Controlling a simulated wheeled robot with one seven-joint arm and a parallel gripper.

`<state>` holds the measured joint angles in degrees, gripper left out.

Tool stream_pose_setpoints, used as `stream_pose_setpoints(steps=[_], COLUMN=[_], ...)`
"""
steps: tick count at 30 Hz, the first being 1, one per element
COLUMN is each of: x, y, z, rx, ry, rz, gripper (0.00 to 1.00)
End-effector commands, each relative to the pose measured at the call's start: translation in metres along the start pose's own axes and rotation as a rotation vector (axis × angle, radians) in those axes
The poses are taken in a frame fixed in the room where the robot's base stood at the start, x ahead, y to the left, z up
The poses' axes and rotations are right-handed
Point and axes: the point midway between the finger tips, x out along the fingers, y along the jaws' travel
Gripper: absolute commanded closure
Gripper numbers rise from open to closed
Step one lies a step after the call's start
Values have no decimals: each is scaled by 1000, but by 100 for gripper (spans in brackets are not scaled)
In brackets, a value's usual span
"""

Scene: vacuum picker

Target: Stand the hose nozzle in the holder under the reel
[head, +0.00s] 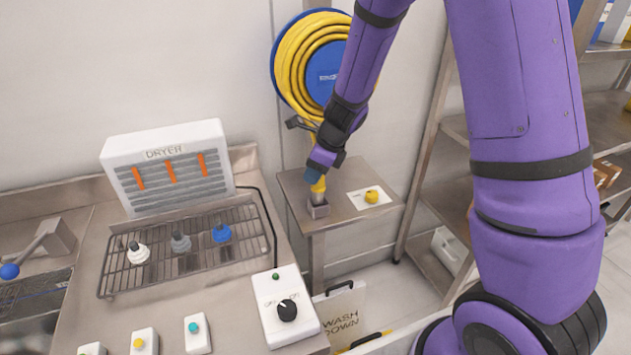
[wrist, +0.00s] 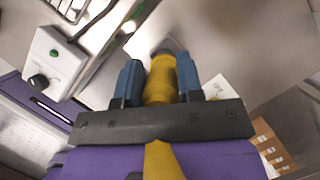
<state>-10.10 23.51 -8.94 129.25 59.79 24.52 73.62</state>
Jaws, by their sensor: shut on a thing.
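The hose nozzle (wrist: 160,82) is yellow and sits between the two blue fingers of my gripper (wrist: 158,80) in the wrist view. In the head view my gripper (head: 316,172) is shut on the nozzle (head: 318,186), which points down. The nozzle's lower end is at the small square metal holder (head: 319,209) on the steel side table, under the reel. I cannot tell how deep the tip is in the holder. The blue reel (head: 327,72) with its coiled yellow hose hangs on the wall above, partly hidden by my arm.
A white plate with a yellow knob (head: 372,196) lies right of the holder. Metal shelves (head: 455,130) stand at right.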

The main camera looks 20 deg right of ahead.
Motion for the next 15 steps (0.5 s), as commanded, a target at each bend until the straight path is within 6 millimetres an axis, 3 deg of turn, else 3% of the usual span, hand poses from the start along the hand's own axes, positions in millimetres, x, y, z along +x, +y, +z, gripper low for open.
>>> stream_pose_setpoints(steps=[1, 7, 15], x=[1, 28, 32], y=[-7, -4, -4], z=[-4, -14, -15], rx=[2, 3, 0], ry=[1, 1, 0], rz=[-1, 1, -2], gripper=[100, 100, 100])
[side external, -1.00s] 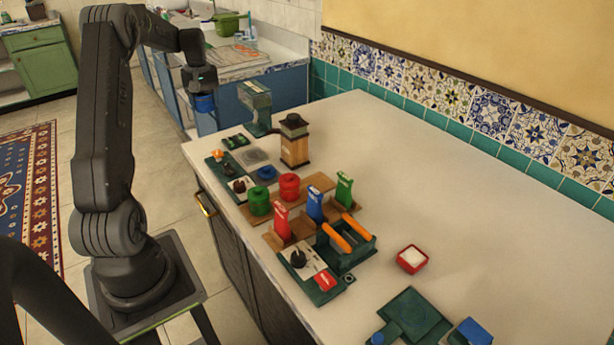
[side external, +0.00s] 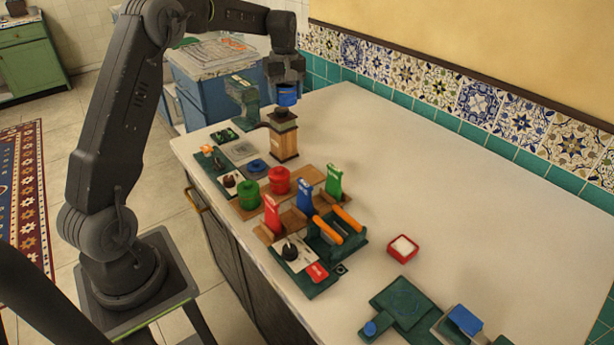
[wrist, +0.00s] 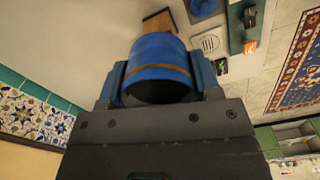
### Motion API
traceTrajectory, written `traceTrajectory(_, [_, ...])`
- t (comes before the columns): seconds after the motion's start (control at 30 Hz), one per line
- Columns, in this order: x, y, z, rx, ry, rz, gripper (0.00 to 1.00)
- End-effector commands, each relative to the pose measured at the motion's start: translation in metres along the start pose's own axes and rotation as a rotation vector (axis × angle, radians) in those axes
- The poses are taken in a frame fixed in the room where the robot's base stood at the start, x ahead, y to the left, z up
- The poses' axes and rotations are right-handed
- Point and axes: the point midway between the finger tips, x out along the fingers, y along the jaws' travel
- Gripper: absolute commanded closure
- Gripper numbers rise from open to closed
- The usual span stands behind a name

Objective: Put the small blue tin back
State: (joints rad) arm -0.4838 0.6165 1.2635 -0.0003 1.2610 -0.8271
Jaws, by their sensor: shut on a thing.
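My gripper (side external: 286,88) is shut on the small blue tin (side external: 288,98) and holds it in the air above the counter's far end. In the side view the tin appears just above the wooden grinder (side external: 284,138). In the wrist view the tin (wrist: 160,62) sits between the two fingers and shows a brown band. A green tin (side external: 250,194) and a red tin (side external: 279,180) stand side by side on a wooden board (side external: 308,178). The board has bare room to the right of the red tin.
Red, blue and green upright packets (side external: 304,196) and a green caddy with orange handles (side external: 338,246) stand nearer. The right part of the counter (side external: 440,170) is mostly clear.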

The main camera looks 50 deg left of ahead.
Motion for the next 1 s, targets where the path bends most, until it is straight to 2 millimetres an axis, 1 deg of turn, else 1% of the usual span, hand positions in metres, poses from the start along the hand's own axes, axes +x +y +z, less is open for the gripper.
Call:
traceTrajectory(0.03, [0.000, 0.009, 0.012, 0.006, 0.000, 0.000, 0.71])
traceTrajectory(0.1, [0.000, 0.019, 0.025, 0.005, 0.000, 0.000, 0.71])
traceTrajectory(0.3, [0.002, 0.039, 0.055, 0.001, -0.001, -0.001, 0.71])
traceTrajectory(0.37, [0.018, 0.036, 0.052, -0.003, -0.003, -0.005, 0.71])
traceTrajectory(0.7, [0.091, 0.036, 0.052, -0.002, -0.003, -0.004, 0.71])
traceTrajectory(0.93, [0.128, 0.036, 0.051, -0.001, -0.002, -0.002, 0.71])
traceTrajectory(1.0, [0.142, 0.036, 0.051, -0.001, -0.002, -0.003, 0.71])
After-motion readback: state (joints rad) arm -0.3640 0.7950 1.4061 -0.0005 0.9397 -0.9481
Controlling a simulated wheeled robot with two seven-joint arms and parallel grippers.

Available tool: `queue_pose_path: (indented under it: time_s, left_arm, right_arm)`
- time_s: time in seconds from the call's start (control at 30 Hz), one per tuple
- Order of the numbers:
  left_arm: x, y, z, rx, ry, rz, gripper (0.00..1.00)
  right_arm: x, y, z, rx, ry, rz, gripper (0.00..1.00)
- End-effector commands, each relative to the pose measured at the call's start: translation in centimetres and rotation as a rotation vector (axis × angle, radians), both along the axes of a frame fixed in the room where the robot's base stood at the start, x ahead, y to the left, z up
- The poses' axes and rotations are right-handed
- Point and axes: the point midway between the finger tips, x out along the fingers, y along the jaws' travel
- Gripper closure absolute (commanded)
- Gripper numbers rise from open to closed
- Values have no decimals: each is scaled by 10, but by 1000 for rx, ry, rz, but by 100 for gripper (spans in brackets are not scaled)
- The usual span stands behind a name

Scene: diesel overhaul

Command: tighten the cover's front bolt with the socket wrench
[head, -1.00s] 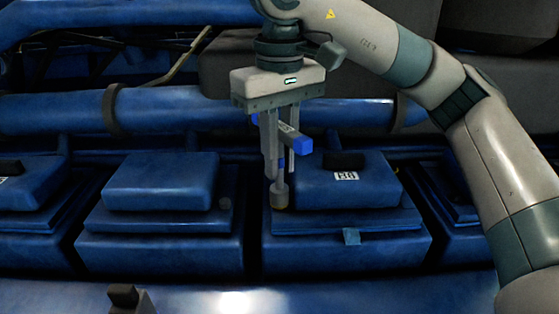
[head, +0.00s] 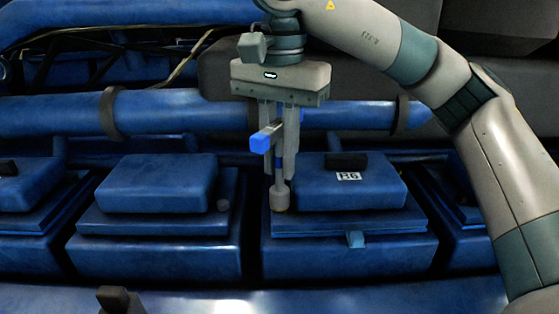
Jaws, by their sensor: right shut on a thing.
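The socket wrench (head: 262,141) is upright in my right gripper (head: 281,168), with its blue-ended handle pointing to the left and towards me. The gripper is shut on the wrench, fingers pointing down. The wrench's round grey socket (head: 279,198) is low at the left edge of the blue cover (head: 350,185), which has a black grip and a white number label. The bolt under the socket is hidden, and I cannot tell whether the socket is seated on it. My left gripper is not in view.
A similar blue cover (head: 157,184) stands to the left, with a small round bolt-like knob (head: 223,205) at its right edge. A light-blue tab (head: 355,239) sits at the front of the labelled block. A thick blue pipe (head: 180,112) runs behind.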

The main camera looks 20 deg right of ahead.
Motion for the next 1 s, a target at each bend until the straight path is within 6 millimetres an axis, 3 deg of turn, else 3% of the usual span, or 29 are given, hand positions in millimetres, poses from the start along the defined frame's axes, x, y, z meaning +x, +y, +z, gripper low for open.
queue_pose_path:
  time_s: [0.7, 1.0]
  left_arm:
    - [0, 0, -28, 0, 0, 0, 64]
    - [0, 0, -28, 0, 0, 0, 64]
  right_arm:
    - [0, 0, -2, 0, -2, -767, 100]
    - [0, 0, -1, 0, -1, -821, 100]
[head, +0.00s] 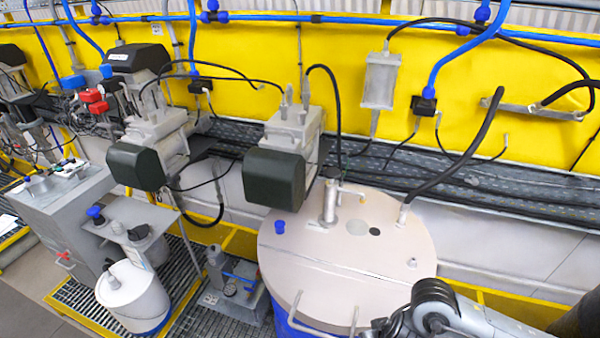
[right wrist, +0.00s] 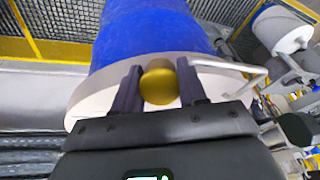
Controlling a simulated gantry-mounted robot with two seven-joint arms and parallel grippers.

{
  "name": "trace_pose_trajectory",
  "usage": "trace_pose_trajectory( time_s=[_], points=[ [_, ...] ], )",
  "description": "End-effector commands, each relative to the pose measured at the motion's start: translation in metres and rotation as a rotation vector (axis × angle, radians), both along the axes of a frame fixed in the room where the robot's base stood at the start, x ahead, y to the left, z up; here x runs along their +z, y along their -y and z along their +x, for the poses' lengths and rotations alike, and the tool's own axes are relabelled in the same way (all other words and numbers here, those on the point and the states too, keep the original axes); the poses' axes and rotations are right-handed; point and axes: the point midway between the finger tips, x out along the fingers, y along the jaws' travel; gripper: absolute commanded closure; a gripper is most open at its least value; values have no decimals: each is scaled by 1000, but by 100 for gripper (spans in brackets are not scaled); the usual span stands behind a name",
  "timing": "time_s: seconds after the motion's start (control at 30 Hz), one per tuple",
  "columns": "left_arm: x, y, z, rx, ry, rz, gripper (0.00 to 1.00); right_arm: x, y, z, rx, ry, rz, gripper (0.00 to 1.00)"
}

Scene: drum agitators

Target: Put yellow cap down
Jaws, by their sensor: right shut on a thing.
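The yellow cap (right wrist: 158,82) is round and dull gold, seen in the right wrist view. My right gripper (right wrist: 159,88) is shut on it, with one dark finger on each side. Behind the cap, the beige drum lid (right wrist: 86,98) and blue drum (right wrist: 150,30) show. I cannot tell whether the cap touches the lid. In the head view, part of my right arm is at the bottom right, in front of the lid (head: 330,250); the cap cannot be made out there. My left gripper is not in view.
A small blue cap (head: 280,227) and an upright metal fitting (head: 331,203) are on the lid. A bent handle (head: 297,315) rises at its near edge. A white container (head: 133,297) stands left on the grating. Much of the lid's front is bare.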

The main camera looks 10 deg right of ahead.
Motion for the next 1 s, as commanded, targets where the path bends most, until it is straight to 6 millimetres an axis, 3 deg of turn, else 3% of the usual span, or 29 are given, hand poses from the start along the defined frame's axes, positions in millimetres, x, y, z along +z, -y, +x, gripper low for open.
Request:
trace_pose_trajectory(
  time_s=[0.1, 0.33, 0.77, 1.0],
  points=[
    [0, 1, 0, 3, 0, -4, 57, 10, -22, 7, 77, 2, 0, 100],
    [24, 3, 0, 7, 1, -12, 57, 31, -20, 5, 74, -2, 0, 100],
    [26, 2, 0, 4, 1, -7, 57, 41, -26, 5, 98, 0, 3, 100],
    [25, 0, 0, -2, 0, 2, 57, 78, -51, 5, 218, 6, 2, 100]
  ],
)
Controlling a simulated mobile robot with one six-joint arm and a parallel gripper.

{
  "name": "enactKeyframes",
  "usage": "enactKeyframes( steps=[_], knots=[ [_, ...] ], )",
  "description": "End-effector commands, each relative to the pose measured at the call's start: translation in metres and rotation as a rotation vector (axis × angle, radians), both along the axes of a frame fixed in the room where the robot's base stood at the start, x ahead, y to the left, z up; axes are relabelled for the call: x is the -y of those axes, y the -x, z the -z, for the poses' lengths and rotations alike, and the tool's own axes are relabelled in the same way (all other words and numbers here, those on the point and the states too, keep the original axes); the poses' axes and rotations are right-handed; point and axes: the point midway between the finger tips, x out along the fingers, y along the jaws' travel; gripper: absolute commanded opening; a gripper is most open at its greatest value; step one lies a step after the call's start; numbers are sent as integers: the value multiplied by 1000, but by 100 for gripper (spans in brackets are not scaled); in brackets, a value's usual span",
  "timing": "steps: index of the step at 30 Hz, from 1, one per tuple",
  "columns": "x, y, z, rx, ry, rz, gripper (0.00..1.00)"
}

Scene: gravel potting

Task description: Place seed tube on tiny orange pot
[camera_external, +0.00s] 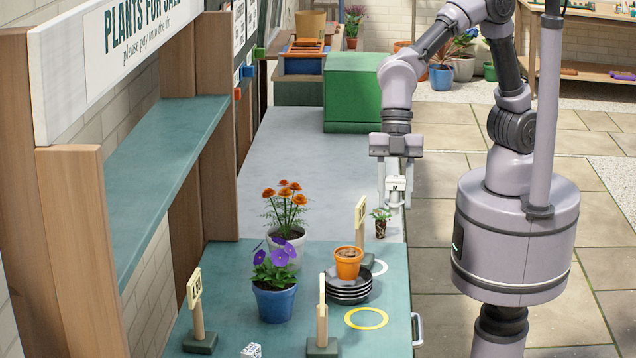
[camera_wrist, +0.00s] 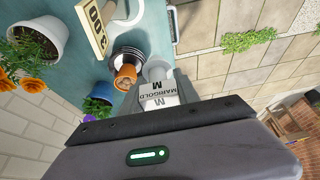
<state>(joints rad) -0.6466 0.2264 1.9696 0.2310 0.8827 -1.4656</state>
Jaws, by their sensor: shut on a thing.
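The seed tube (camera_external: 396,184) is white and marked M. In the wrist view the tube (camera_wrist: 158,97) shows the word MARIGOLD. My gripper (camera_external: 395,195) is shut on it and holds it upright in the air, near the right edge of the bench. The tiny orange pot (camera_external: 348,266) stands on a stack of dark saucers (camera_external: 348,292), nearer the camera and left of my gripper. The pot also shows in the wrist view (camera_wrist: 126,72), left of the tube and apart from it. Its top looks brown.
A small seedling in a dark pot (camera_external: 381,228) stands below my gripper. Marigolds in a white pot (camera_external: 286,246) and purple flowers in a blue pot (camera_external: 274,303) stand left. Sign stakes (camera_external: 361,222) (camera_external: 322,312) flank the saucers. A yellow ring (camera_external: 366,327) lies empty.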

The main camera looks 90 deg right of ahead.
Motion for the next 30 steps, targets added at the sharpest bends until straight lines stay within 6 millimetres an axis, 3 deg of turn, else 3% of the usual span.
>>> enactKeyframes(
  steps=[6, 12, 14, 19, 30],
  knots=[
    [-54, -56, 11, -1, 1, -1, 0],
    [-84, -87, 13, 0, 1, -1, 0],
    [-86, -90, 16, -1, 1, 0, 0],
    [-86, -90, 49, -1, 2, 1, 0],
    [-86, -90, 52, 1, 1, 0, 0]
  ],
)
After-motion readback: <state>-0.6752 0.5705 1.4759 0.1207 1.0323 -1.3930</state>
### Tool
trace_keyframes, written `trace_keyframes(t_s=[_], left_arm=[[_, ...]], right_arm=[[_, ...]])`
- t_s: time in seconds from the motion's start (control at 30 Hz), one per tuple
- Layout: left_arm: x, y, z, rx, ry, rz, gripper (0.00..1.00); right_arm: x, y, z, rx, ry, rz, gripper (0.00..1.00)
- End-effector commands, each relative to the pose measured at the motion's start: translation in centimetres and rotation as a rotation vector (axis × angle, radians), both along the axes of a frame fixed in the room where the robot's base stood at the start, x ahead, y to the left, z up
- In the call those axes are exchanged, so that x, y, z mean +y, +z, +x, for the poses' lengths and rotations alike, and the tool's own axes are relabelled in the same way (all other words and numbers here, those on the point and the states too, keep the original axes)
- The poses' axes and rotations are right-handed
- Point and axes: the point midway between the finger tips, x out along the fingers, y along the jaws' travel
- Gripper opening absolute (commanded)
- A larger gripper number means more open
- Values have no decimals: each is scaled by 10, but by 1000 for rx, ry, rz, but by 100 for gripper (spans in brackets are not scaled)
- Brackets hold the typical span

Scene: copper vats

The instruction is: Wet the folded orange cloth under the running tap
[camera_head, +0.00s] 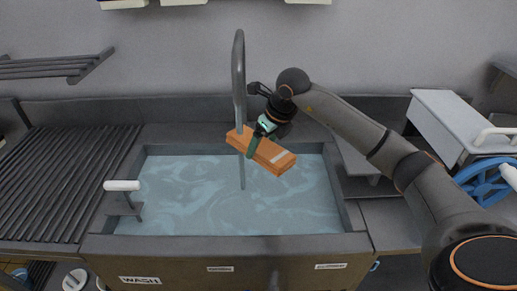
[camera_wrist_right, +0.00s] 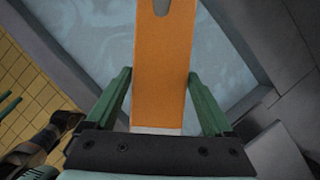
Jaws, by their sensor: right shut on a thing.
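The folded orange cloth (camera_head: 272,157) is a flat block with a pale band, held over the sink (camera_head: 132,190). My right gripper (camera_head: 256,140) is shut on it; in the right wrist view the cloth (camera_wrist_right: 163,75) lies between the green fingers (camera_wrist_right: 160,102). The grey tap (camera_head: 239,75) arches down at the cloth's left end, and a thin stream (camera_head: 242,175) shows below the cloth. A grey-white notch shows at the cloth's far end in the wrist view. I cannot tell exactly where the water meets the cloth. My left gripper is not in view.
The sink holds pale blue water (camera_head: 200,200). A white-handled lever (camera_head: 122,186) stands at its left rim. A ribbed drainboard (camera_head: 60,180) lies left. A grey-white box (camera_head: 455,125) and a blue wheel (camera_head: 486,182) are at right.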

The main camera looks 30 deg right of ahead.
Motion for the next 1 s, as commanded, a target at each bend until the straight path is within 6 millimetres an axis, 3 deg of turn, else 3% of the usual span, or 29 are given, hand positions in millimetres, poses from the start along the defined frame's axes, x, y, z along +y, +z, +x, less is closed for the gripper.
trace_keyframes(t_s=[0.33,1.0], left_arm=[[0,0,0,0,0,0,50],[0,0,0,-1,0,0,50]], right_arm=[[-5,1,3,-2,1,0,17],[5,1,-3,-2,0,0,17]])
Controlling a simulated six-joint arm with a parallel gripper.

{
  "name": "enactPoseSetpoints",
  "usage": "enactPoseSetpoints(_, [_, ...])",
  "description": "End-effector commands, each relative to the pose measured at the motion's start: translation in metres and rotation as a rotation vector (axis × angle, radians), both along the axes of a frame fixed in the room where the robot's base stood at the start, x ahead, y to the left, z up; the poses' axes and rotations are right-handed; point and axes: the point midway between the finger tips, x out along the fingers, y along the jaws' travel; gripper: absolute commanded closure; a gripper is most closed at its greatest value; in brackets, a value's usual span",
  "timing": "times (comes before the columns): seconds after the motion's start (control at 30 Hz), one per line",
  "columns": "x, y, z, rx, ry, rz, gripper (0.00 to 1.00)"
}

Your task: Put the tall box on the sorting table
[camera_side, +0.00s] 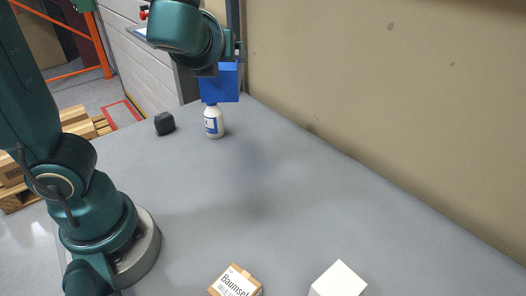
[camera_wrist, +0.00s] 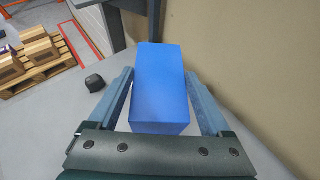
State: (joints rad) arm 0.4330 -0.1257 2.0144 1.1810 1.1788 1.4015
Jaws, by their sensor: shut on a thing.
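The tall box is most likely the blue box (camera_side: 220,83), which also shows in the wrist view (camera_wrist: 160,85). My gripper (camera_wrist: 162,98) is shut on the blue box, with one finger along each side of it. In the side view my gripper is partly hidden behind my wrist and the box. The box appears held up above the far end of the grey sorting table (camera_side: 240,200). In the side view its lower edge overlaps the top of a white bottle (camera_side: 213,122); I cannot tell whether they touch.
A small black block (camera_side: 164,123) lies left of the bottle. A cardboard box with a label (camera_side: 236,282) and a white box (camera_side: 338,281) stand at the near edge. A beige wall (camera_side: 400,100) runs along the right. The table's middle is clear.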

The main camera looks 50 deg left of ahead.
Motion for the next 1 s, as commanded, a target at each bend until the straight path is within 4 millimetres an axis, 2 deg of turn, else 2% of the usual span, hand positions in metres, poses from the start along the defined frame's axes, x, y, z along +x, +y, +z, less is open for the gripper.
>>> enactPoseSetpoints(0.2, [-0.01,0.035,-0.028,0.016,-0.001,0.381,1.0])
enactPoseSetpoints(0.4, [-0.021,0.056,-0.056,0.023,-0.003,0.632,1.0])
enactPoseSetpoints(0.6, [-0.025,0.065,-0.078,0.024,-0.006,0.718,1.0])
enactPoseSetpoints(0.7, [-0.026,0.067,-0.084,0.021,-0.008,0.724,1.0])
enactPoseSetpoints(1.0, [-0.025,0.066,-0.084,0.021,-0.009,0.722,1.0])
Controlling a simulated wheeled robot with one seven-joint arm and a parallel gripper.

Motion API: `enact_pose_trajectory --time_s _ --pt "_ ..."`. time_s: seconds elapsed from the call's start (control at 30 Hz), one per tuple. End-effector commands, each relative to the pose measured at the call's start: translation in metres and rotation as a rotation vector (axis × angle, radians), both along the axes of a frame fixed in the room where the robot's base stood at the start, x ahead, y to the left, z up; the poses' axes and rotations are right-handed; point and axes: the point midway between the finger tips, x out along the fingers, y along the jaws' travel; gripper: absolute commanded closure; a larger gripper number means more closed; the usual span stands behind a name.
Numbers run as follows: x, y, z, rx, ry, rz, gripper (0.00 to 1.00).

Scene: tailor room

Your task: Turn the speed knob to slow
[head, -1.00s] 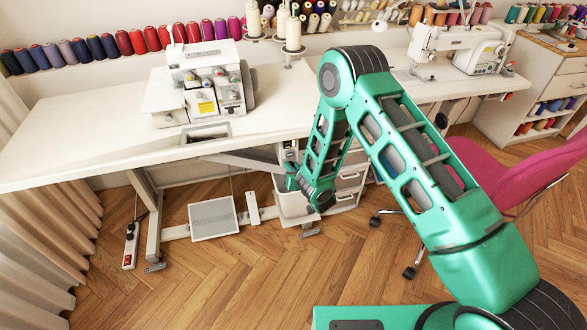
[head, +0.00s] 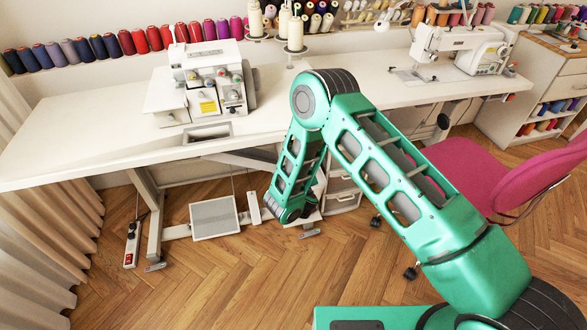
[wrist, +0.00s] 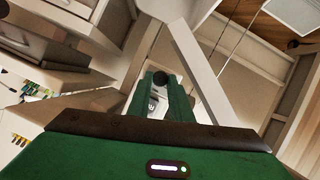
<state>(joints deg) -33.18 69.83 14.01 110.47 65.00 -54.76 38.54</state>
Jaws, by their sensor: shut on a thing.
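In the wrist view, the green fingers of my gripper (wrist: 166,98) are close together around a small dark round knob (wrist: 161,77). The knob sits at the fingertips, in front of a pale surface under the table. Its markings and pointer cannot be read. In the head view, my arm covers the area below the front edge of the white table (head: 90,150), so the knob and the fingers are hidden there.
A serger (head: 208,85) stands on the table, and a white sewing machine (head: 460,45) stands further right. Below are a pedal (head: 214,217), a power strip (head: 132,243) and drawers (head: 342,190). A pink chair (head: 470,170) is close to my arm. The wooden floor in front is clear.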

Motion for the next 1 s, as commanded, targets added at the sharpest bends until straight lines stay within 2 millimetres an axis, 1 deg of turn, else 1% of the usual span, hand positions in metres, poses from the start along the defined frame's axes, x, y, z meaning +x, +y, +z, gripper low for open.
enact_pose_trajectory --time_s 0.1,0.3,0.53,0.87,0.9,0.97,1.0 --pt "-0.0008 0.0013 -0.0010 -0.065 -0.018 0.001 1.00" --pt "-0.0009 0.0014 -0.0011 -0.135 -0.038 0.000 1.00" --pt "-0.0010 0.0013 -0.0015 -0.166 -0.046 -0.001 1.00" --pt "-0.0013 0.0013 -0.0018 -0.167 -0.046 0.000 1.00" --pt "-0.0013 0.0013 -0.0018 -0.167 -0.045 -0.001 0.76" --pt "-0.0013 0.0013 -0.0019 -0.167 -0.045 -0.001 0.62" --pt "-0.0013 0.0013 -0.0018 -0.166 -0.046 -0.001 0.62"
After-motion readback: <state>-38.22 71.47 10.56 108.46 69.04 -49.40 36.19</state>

▶ [Written task]:
Your task is to print the lines from the one containing "- t_s: time" through the one containing "motion's start: translation in centimetres", exactly and with nothing added.

▶ [Exercise result]:
- t_s: time in seconds from the motion's start (control at 30 Hz), one per tuple
- Layout: left_arm: x, y, z, rx, ry, rz, gripper (0.00..1.00); right_arm: x, y, z, rx, ry, rz, gripper (0.00..1.00)
- End-effector commands, each relative to the pose measured at the motion's start: translation in centimetres and rotation as a rotation vector (axis × angle, radians), both along the axes of a frame fixed in the room where the robot's base stood at the start, x ahead, y to the left, z up

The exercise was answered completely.